— begin Records for this task —
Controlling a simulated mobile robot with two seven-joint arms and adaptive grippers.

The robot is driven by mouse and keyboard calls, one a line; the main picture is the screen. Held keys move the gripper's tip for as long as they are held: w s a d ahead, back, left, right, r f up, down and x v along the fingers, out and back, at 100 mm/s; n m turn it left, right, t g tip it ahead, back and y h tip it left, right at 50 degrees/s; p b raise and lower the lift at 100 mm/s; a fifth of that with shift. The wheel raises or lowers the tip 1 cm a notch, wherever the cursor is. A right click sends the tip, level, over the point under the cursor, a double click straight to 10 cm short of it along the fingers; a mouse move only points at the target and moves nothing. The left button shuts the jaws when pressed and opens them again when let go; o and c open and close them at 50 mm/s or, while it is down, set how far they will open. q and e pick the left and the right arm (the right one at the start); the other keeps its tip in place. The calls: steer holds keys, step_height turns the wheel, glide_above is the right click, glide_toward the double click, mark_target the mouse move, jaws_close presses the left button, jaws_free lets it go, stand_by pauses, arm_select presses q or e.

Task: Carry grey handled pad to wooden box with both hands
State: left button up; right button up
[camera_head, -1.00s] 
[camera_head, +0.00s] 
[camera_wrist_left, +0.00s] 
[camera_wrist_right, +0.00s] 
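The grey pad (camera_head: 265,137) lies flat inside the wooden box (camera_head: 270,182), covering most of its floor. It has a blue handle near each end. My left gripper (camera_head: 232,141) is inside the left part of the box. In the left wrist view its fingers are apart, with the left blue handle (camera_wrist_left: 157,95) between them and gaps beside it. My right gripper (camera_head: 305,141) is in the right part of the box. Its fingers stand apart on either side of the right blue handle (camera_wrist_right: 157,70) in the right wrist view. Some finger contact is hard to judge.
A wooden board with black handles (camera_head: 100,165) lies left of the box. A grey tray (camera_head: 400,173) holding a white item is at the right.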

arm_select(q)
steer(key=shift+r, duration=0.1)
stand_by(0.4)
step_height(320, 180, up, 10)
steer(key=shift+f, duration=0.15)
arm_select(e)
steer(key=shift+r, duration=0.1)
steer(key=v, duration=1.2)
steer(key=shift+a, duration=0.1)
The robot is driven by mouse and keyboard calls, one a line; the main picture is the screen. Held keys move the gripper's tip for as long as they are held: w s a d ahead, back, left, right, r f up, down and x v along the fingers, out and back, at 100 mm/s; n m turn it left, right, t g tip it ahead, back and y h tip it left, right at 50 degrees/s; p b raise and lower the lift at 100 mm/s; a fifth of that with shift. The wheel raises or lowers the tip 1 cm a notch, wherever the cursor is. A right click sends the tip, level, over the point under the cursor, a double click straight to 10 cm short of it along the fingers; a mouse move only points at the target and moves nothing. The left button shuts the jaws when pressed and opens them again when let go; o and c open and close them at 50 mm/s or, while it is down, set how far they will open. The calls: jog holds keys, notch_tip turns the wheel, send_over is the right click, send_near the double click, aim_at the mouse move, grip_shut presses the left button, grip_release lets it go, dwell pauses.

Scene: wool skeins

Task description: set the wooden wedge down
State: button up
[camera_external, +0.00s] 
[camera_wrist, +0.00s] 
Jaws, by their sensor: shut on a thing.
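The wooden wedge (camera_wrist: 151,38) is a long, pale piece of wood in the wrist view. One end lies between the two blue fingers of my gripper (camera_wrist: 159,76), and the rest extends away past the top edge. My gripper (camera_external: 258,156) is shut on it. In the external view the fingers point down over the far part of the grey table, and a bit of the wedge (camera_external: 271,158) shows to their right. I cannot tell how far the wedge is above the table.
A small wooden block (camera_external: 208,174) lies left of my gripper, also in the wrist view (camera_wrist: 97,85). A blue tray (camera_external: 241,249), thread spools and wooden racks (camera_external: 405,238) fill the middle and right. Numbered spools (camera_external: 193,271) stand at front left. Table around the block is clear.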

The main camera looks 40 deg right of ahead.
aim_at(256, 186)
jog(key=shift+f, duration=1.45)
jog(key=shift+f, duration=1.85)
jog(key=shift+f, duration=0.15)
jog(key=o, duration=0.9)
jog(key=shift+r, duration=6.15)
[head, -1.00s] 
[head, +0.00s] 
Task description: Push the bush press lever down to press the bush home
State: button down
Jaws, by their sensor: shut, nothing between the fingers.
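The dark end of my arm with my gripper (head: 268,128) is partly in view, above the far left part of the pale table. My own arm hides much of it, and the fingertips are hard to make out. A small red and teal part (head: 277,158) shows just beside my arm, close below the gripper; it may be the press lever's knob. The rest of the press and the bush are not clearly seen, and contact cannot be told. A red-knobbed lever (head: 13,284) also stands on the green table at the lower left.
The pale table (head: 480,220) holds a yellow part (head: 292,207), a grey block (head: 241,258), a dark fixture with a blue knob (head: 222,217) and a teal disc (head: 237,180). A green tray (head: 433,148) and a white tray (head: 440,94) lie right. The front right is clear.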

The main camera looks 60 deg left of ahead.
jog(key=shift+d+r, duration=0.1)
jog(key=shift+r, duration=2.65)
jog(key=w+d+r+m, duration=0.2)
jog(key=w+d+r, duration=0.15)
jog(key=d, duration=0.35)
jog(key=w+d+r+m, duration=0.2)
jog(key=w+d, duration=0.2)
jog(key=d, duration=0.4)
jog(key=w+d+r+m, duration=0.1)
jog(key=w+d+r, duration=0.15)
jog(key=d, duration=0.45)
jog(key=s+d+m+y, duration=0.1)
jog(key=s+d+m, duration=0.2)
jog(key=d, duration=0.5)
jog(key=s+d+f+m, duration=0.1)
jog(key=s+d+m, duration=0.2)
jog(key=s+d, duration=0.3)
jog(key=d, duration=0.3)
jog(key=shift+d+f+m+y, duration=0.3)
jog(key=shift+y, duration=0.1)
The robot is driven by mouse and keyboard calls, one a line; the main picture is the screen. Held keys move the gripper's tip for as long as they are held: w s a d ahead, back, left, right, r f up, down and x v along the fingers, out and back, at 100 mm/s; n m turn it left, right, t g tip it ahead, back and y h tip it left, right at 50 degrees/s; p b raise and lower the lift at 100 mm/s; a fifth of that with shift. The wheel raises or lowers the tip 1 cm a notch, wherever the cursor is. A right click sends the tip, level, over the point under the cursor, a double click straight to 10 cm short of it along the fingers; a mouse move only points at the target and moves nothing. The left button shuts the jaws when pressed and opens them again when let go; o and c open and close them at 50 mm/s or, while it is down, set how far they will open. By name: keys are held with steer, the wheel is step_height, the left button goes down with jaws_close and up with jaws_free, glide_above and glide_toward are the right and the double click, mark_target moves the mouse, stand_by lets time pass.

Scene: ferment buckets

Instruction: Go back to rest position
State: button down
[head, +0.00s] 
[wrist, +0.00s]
— end Records for this task —
#### To do
Please reproduce all of the entries exactly as they stand.

#### Answer below
Controlling a simulated mobile robot with two seven-joint arms and adaptive grippers.

The robot is driven by mouse and keyboard calls, one a line; the main picture is the screen. Held keys move the gripper's tip for as long as they are held: w s a d ahead, back, left, right, r f up, down and x v along the fingers, out and back, at 100 mm/s; n m turn it left, right, t g tip it ahead, back and y h tip it left, right at 50 degrees/s; p b raise and lower the lift at 100 mm/s; a fifth of that with shift. The wheel raises or lowers the tip 1 cm a notch, wherever the cursor is. A right click sends the tip, level, over the point under the cursor, a double click straight to 10 cm short of it along the fingers; a mouse move only points at the target and moves nothing. The left button shuts the jaws when pressed and opens them again when let go; o and c open and close them at 50 mm/s or, while it is down, set how far they will open. q and e pick the left and the right arm (the right one at the start); the other keeps its tip in place. The calls: steer holds keys, step_height turns the wheel, glide_above is the right click, glide_toward the double click, mark_target the mouse move, jaws_close presses the left button, jaws_free lets it go, stand_by pauses, arm_select presses q or e.

Task: Carry grey handled pad to wooden box with both hands
State: left button up; right button up
[camera_head, -1.00s] 
[camera_head, +0.00s] 
[camera_wrist_left, +0.00s] 
[camera_wrist_right, +0.00s] 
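The grey pad (camera_head: 265,137) lies flat inside the wooden box (camera_head: 270,182), covering most of its floor. It has a blue handle near each end. My left gripper (camera_head: 232,141) is inside the left part of the box. In the left wrist view its fingers are apart, with the left blue handle (camera_wrist_left: 157,95) between them and gaps beside it. My right gripper (camera_head: 305,141) is in the right part of the box. Its fingers stand apart on either side of the right blue handle (camera_wrist_right: 157,70) in the right wrist view. Some finger contact is hard to judge.
A wooden board with black handles (camera_head: 100,165) lies left of the box. A grey tray (camera_head: 400,173) holding a white item is at the right.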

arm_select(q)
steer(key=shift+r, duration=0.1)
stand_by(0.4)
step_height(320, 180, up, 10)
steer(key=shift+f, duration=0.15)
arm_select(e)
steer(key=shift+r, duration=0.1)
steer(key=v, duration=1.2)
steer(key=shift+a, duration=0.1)
The robot is driven by mouse and keyboard calls, one a line; the main picture is the screen. Held keys move the gripper's tip for as long as they are held: w s a d ahead, back, left, right, r f up, down and x v along the fingers, out and back, at 100 mm/s; n m turn it left, right, t g tip it ahead, back and y h tip it left, right at 50 degrees/s; p b raise and lower the lift at 100 mm/s; a fifth of that with shift. The wheel raises or lowers the tip 1 cm a notch, wherever the cursor is. A right click sends the tip, level, over the point under the cursor, a double click straight to 10 cm short of it along the fingers; a mouse move only points at the target and moves nothing. The left button shuts the jaws when pressed and opens them again when let go; o and c open and close them at 50 mm/s or, while it is down, set how far they will open. The calls: jog holds keys, notch_tip turns the wheel, send_over is the right click, send_near the double click, aim_at the mouse move, grip_shut presses the left button, grip_release lets it go, dwell pauses.

Scene: wool skeins

Task description: set the wooden wedge down
State: button up
[camera_external, +0.00s] 
[camera_wrist, +0.00s] 
Jaws, by their sensor: shut on a thing.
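The wooden wedge (camera_wrist: 151,38) is a long, pale piece of wood in the wrist view. One end lies between the two blue fingers of my gripper (camera_wrist: 159,76), and the rest extends away past the top edge. My gripper (camera_external: 258,156) is shut on it. In the external view the fingers point down over the far part of the grey table, and a bit of the wedge (camera_external: 271,158) shows to their right. I cannot tell how far the wedge is above the table.
A small wooden block (camera_external: 208,174) lies left of my gripper, also in the wrist view (camera_wrist: 97,85). A blue tray (camera_external: 241,249), thread spools and wooden racks (camera_external: 405,238) fill the middle and right. Numbered spools (camera_external: 193,271) stand at front left. Table around the block is clear.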

The main camera looks 40 deg right of ahead.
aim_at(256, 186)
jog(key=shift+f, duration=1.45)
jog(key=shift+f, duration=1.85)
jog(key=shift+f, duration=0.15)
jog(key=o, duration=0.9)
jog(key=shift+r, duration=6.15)
[head, -1.00s] 
[head, +0.00s] 
Task description: Push the bush press lever down to press the bush home
State: button down
Jaws, by their sensor: shut, nothing between the fingers.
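The dark end of my arm with my gripper (head: 268,128) is partly in view, above the far left part of the pale table. My own arm hides much of it, and the fingertips are hard to make out. A small red and teal part (head: 277,158) shows just beside my arm, close below the gripper; it may be the press lever's knob. The rest of the press and the bush are not clearly seen, and contact cannot be told. A red-knobbed lever (head: 13,284) also stands on the green table at the lower left.
The pale table (head: 480,220) holds a yellow part (head: 292,207), a grey block (head: 241,258), a dark fixture with a blue knob (head: 222,217) and a teal disc (head: 237,180). A green tray (head: 433,148) and a white tray (head: 440,94) lie right. The front right is clear.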

The main camera looks 60 deg left of ahead.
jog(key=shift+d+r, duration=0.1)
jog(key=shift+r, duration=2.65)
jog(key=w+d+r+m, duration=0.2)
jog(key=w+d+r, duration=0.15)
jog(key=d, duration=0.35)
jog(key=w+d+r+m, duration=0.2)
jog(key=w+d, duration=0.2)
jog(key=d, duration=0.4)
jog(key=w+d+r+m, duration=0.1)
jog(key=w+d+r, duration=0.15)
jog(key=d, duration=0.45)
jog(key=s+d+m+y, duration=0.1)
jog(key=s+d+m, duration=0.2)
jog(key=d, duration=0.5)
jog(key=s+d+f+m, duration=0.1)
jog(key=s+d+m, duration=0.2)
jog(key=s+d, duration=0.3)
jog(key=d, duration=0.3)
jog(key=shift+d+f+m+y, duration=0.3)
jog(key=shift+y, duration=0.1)
The robot is driven by mouse and keyboard calls, one a line; the main picture is the screen. Held keys move the gripper's tip for as long as they are held: w s a d ahead, back, left, right, r f up, down and x v along the fingers, out and back, at 100 mm/s; n m turn it left, right, t g tip it ahead, back and y h tip it left, right at 50 degrees/s; p b raise and lower the lift at 100 mm/s; a fifth of that with shift. The wheel raises or lowers the tip 1 cm a notch, wherever the cursor is. A right click sends the tip, level, over the point under the cursor, a double click straight to 10 cm short of it along the fingers; a mouse move only points at the target and moves nothing. The left button shuts the jaws when pressed and opens them again when let go; o and c open and close them at 50 mm/s or, while it is down, set how far they will open. By name: keys are held with steer, the wheel is step_height, the left button goes down with jaws_close and up with jaws_free, glide_above and glide_toward are the right and the double click, mark_target moves the mouse, stand_by lets time pass.

Scene: ferment buckets

Instruction: Go back to rest position
State: button down
[head, +0.00s] 
[wrist, +0.00s]

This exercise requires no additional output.